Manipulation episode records

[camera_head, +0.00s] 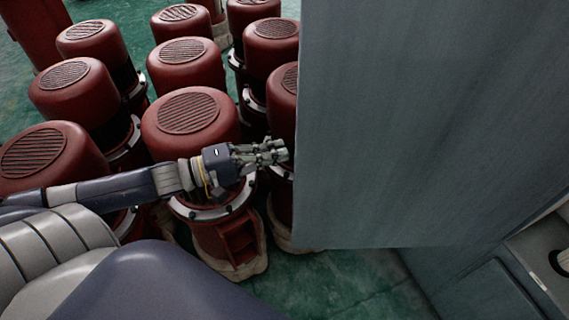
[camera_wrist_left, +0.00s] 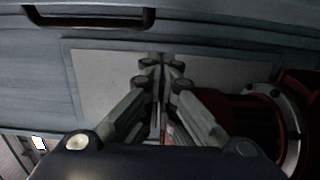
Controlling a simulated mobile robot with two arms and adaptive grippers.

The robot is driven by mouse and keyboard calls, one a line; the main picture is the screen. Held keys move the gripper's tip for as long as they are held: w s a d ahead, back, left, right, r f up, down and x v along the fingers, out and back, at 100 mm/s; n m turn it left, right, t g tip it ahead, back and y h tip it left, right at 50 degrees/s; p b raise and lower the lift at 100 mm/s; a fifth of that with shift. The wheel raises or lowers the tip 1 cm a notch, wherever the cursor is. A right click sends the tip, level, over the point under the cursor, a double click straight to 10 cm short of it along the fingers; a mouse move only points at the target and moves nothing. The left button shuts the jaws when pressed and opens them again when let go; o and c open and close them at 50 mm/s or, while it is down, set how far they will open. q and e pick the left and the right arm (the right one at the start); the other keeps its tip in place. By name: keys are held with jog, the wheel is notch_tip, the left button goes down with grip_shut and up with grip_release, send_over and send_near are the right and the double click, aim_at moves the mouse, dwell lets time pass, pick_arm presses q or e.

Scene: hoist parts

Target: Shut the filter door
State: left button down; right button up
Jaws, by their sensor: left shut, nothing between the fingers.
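A large grey-green panel, which looks like the filter door (camera_head: 420,120), stands out from a grey cabinet on the right side of the head view. Its straight left edge and bottom edge show, and its top is out of view. My left gripper (camera_head: 284,151) is at the door's left edge, with its fingertips shut and empty. I cannot tell whether they touch the door. In the left wrist view, the shut fingers (camera_wrist_left: 162,62) point at a grey surface with a paler rectangular panel (camera_wrist_left: 100,78). My right gripper is not in view.
Several red motors (camera_head: 192,125) with grilled tops stand close around and behind my left arm. The green floor (camera_head: 340,285) is clear below the door. The grey cabinet (camera_head: 485,290) is at the lower right. A dark handle-like bar (camera_wrist_left: 90,17) shows in the left wrist view.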

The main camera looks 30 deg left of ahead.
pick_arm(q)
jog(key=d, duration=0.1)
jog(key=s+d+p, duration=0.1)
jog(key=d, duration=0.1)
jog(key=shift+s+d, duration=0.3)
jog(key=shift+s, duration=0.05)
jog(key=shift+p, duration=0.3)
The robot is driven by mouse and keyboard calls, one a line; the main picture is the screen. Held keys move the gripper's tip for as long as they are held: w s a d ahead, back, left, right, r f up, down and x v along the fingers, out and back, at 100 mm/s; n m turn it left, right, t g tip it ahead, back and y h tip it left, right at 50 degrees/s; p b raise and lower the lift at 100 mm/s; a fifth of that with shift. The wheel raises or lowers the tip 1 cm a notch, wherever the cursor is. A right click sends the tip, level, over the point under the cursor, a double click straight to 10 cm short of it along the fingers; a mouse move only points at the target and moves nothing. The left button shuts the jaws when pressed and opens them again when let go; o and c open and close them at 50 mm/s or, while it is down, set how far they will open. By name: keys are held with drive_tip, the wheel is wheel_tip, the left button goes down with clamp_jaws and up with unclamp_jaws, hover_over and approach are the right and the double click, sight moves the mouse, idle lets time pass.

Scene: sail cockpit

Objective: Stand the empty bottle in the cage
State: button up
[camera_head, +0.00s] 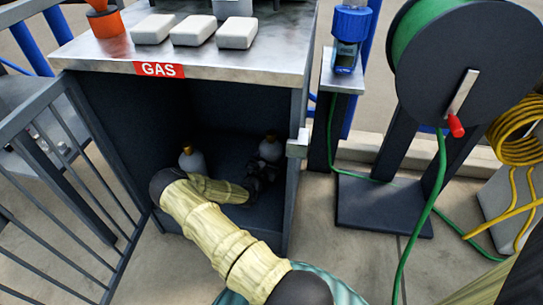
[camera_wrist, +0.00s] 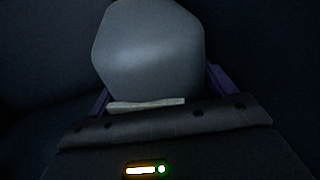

* _Exercise_
Write out the listing above again, exactly, but with no pictures in the copy.

* _Written solution_
[camera_head, +0.00s] 
[camera_wrist_left, +0.00s] 
Controlling a simulated mobile robot with two arms and adaptive grippers.

The robot is driven by mouse and keyboard calls, one a line; the main picture is the screen. Held keys move the gripper's tip for as long as they are held: w s a d ahead, back, left, right, r f up, down and x v along the fingers, out and back, at 100 mm/s; n m turn it left, right, t g tip it ahead, back and y h tip it left, right at 50 degrees/s; p b raise and lower the lift at 100 mm/s; a fifth of that with shift. The wheel raises or lowers the tip 1 cm a notch, wherever the cursor is. A right click sends the tip, level, over the point under the cursor, a double click straight to 10 cm short of it along the fingers; a mouse move only points at the target and moves nothing. The left button shuts the jaws when pressed and opens them again when let go; o and c open and close them at 50 mm/s or, while it is down, set how far they will open. q and e pick the left and the right arm (the right one at the start); the other keeps its tip in place. By name: keys are held with jog, the wheel is notch_tip, the left button goes down with grip_shut and up with grip_release, send_over and send_near are the right and the double click, aim_at moves the mouse, dwell lets time pass, pick_arm presses q or e.

Scene: hoist parts

Target: Shut the filter door
State: left button down; right button up
Jaws, by their sensor: left shut, nothing between the fingers.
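A large grey-green panel, which looks like the filter door (camera_head: 420,120), stands out from a grey cabinet on the right side of the head view. Its straight left edge and bottom edge show, and its top is out of view. My left gripper (camera_head: 284,151) is at the door's left edge, with its fingertips shut and empty. I cannot tell whether they touch the door. In the left wrist view, the shut fingers (camera_wrist_left: 162,62) point at a grey surface with a paler rectangular panel (camera_wrist_left: 100,78). My right gripper is not in view.
Several red motors (camera_head: 192,125) with grilled tops stand close around and behind my left arm. The green floor (camera_head: 340,285) is clear below the door. The grey cabinet (camera_head: 485,290) is at the lower right. A dark handle-like bar (camera_wrist_left: 90,17) shows in the left wrist view.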

The main camera looks 30 deg left of ahead.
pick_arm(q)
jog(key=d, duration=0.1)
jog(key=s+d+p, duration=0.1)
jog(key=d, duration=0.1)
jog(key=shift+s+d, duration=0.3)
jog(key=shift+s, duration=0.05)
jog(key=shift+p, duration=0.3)
The robot is driven by mouse and keyboard calls, one a line; the main picture is the screen. Held keys move the gripper's tip for as long as they are held: w s a d ahead, back, left, right, r f up, down and x v along the fingers, out and back, at 100 mm/s; n m turn it left, right, t g tip it ahead, back and y h tip it left, right at 50 degrees/s; p b raise and lower the lift at 100 mm/s; a fifth of that with shift. The wheel raises or lowers the tip 1 cm a notch, wherever the cursor is. A right click sends the tip, level, over the point under the cursor, a double click straight to 10 cm short of it along the fingers; a mouse move only points at the target and moves nothing. The left button shuts the jaws when pressed and opens them again when let go; o and c open and close them at 50 mm/s or, while it is down, set how far they will open. By name: keys are held with drive_tip, the wheel is wheel_tip, the left button goes down with clamp_jaws and up with unclamp_jaws, hover_over and approach are the right and the double click, sight moves the mouse, idle lets time pass.

Scene: sail cockpit

Objective: Stand the empty bottle in the cage
State: button up
[camera_head, +0.00s] 
[camera_wrist, +0.00s] 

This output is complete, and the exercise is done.